▶ **Request**
The lines beneath this instruction, from the first through the one containing "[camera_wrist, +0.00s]", must be transcribed exactly; no other line belongs in the output.

▶ **Dataset excerpt**
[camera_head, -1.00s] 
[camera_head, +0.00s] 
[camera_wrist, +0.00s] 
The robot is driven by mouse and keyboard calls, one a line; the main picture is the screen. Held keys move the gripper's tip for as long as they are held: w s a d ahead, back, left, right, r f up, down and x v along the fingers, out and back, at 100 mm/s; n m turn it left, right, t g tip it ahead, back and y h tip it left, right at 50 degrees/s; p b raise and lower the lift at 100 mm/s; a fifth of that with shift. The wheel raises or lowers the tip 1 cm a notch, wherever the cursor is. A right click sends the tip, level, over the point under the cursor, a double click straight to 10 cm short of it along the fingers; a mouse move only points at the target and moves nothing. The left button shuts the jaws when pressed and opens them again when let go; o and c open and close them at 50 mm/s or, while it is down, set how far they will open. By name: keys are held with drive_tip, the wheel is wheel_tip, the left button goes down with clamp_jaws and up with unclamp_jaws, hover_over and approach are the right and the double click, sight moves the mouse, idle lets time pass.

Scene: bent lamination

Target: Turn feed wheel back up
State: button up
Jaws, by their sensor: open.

▶ **Full response**
[camera_head, -1.00s] 
[camera_head, +0.00s] 
[camera_wrist, +0.00s] 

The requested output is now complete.